Old Navy Community Service, Image by Flickr User Jorge Quinteros

Old Navy Community Service, Image by Flickr User Jorge Quinteros

Like Sound Studies, Community Engagement is considered a relatively new field. Often equated to a movement within higher education, it has built steam on the strength of its learning outcomes for students engaged in Service-Learning and other high impact learning experiences. Furthermore, many higher education institutions explicitly prioritize working with their communities towards positive public outcomes in their mission statements, positioning outcomes for community residents as equally important to student learning.

Both research and practice have taught us that community engagement is most effective when based on community-articulated needs.  Projects should address genuine needs as voiced by the community. As Barbara Jacoby writes in Service-Learning in Higher Education, “an effective [service-learning] program allows for those with needs to define those needs” (42). This central tenet of community engagement praxis issues a power check on community-campus partnerships and attempts to shield community members from the sometimes arrogance of University “experts” who falsely believe in their ability to speak on behalf of Others, re-enacting the very processes of silencing and oppression this work seeks to eliminate.
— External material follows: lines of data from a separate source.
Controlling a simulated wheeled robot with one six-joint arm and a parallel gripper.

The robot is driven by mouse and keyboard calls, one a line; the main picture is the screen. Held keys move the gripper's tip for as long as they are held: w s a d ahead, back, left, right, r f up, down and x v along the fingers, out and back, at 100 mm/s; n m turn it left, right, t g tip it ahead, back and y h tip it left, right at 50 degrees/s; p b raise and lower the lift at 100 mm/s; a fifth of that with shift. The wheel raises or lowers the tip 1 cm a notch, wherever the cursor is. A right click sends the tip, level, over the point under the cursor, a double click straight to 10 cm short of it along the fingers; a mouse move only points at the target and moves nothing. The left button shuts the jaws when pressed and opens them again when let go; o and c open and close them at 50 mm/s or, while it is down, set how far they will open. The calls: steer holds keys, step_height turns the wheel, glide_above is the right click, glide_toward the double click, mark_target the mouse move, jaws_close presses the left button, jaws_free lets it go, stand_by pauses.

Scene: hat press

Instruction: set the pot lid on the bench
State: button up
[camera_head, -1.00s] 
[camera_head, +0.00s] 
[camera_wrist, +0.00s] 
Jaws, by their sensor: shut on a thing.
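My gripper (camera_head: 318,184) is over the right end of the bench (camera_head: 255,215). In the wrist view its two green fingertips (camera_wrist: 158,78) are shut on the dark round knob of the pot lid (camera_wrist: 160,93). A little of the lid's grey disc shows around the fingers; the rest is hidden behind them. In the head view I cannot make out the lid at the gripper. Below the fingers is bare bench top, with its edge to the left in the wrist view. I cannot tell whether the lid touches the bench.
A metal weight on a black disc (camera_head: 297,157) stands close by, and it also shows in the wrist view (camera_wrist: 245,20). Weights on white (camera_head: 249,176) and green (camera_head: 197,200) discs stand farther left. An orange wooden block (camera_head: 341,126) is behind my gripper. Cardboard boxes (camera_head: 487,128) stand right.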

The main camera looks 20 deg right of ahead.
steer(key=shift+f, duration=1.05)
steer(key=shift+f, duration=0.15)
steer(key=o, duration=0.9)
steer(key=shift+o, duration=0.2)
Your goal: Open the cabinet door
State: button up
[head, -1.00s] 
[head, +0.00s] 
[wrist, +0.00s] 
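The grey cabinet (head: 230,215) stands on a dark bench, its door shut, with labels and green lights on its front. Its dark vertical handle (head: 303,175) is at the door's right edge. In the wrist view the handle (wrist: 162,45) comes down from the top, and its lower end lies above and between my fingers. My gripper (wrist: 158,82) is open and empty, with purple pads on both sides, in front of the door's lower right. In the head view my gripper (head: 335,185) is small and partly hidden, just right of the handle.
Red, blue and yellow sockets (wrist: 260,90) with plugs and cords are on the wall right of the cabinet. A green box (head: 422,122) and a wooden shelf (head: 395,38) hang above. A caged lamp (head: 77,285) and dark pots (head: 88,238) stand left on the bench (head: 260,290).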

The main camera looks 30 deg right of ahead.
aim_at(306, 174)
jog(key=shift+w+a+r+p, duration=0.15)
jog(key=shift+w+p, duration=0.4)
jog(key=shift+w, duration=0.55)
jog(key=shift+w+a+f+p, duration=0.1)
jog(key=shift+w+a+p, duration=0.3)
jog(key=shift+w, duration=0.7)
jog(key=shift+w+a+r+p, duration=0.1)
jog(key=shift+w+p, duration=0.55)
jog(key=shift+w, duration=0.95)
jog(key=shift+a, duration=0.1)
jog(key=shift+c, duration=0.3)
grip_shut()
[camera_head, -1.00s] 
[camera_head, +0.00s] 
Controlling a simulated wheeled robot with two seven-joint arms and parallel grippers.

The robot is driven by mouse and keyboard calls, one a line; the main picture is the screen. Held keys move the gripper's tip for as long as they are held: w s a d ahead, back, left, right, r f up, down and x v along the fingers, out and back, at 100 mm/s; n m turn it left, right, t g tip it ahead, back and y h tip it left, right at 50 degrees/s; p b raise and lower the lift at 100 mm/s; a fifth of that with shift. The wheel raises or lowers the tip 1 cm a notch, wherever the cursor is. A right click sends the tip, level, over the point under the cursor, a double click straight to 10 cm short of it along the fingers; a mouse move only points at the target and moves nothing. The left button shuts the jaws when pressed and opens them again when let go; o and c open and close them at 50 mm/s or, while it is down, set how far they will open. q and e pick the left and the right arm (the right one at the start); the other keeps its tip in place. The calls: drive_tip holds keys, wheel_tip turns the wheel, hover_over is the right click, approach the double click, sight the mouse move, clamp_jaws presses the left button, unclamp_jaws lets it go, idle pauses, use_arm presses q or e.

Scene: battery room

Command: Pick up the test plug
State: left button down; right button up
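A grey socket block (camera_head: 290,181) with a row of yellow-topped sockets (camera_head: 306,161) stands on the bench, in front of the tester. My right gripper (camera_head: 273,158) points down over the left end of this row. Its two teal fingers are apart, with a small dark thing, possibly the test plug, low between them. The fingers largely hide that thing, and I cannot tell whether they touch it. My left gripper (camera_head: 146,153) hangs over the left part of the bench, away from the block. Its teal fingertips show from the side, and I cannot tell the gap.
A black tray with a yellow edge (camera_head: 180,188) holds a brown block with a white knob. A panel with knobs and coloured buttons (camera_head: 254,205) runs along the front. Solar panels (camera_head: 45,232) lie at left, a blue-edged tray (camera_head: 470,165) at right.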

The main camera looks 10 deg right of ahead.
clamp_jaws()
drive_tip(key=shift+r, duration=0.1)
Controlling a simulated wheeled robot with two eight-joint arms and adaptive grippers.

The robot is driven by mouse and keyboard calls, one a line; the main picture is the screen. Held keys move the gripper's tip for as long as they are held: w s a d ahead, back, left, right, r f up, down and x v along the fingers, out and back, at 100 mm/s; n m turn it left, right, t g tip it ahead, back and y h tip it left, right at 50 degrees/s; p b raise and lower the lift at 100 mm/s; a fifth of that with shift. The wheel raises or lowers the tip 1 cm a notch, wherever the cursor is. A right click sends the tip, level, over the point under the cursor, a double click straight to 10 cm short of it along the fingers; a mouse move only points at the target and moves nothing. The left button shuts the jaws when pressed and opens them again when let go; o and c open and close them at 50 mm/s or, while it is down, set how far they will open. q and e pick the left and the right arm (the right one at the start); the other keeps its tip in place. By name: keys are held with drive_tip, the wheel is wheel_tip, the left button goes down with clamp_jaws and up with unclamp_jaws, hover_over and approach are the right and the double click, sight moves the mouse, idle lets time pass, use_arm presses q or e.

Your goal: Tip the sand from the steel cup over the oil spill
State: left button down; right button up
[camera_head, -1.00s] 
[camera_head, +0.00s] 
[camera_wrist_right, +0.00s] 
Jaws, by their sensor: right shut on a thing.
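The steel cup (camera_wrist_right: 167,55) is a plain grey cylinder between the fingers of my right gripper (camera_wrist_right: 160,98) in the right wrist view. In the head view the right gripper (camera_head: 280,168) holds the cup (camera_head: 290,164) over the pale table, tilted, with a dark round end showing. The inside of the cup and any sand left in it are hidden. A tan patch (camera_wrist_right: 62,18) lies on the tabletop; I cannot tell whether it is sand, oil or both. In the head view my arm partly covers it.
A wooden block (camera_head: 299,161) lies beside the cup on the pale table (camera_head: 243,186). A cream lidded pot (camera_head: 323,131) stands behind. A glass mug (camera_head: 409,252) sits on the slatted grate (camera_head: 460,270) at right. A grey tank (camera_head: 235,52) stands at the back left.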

Community voices are often stifled in unequal research or “service” encounters and are also often mis-heard by what Stoever calls the listening ear, which hears non-normative speech as an indication of need. Furthermore,the idea that need can be self-identified implicitly speaks to the recognition that visual markers of social difference affect our opinions and perceptions of others–particularly when those Others are from marginalized communities. Because of this, the voices of community residents are often figured as the gateway to “pure” knowledge about community needs.

While the concept of “voicing” needs in community-engaged work is broader than its sonic meaning (e.g. referring to the collection of data via surveys, needs assessments, other written communications, etc.), meeting face-to-face and speaking with community residents is still considered a best and necessary practice in the development of mutually beneficial relationships. The material “touch” manifested through the vocalic body connects us in ways that email, needs assessments, and other forms of digital communication cannot compete. Of constant concern to community engagement practitioners is how we can better respond to community-articulated needs and how best to inform ourselves of their existence. Missing from the discussion, however, is an interrogation of how listening shapes the way we hear needs articulated. What does someone in need sound like, or rather, what has our culture determined what someone in need sounds like? Are we hearing needs articulated where they do not exist? As much as the field of Community Engagement prioritizes listening in its praxis, the process itself is not understood as a material one. If we are basing our work on the voiced needs of community residents, how can we do this well without investigating our own listening practices or acknowledging at the most basic level that listening is a social process, not just a physiological one?  Delving more deeply into these questions can help us to develop a sonically-informed community engagement praxis, one which takes into account our own biased ears as we engage with community members.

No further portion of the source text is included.